### Exercise input
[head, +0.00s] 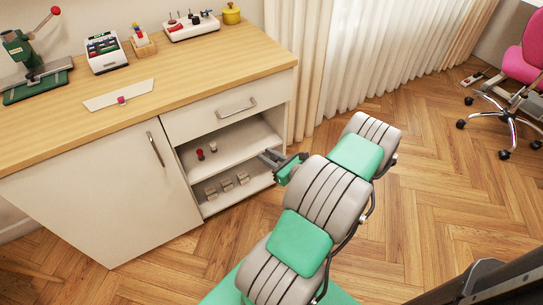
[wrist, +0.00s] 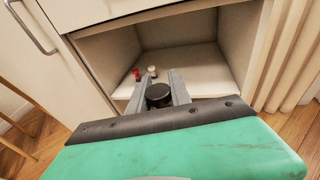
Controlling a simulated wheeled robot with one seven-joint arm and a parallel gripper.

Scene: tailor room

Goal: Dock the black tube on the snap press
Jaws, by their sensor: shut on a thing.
######
### Exercise input
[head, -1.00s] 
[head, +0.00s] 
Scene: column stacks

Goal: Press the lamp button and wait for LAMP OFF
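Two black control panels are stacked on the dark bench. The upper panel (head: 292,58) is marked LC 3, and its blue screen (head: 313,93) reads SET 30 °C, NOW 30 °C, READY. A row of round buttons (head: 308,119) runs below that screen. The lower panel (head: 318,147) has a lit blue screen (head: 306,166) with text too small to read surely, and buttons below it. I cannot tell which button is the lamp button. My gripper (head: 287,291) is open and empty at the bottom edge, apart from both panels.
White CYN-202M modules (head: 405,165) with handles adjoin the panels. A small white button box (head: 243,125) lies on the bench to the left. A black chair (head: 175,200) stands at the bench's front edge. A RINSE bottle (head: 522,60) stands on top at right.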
######
- [Written exercise]: Show every line from the entries above in which "Scene" appears.

- [Response]:
Scene: tailor room
Scene: column stacks

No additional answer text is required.